++++ Material to process
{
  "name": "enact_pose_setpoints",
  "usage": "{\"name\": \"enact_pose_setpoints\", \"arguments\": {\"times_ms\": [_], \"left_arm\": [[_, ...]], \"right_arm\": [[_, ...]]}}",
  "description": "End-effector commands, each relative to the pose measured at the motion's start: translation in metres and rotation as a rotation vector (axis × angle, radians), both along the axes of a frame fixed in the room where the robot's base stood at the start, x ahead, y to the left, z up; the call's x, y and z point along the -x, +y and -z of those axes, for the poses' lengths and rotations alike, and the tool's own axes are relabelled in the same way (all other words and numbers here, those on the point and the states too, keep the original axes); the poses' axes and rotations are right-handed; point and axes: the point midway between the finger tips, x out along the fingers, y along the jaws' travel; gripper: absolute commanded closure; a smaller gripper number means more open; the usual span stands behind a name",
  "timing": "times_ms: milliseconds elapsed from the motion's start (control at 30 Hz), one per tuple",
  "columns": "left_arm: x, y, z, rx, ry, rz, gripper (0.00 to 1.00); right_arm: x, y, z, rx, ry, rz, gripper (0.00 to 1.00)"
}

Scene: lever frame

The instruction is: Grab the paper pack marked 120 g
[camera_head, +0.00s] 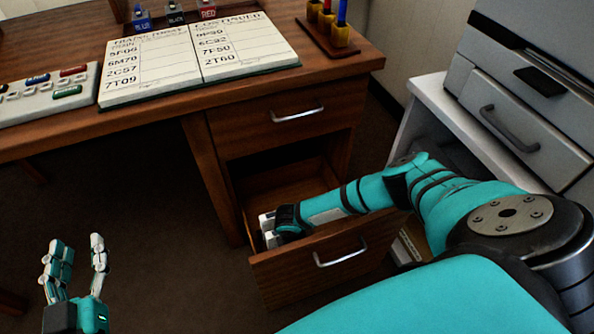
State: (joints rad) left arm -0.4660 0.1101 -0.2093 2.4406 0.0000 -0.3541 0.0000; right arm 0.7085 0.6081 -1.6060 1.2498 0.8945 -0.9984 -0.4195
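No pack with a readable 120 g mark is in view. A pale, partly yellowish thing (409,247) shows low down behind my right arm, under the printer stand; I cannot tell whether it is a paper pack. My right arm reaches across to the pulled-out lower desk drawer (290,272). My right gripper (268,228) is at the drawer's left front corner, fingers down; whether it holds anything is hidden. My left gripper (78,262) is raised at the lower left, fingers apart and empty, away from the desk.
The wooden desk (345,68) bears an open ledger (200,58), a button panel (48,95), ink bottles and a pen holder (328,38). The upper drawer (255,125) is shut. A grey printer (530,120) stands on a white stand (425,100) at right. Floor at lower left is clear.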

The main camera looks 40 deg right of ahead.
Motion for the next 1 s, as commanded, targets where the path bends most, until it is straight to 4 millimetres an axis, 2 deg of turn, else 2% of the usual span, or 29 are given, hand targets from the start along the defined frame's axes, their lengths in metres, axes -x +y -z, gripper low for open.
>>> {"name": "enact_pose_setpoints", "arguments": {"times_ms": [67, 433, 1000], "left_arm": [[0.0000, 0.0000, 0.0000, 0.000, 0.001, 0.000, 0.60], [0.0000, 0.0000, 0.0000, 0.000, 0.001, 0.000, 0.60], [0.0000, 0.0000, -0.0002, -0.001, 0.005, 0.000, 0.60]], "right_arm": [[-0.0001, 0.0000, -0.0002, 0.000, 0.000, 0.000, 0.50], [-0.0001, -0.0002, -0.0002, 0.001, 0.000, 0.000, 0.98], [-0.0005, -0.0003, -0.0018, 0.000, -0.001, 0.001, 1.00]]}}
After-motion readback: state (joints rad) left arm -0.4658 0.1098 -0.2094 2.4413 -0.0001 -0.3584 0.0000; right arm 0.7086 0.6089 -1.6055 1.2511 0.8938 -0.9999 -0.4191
++++++++
++++ Material to process
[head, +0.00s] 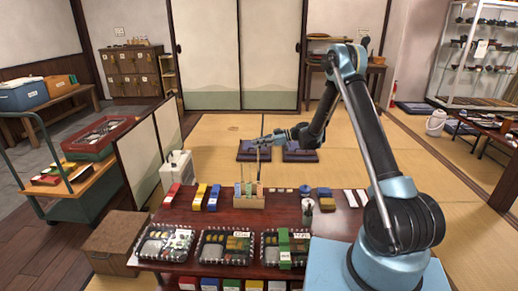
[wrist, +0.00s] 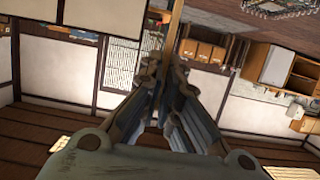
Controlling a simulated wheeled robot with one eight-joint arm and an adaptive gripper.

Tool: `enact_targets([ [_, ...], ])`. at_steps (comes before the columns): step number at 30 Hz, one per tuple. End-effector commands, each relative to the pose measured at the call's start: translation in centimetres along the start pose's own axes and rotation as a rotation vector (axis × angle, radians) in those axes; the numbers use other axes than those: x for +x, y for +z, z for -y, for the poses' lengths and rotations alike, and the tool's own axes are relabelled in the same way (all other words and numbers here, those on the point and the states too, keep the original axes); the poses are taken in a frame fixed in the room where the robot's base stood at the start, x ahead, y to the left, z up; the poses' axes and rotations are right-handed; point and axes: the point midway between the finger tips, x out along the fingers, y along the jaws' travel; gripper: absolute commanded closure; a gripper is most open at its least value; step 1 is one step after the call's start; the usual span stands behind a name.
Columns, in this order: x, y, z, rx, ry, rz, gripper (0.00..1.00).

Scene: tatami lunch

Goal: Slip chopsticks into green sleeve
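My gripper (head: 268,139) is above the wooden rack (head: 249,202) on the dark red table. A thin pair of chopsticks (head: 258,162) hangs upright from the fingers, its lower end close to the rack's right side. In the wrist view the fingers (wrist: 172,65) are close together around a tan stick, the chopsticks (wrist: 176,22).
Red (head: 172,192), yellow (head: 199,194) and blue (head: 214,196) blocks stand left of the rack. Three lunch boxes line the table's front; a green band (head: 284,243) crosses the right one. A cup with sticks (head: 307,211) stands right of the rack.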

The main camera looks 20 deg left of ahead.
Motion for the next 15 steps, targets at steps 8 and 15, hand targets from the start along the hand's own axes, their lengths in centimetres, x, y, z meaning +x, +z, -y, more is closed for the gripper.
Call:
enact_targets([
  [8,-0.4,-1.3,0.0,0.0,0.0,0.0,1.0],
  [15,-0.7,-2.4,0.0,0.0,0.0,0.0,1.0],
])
++++++++
* Task directions:
Leaving out the pictures, extract the stretch from the line holding "The instruction is: Grab" through the line holding "[camera_head, +0.00s]", word for word.

* Exercise response:
The instruction is: Grab the paper pack marked 120 g
[camera_head, +0.00s] 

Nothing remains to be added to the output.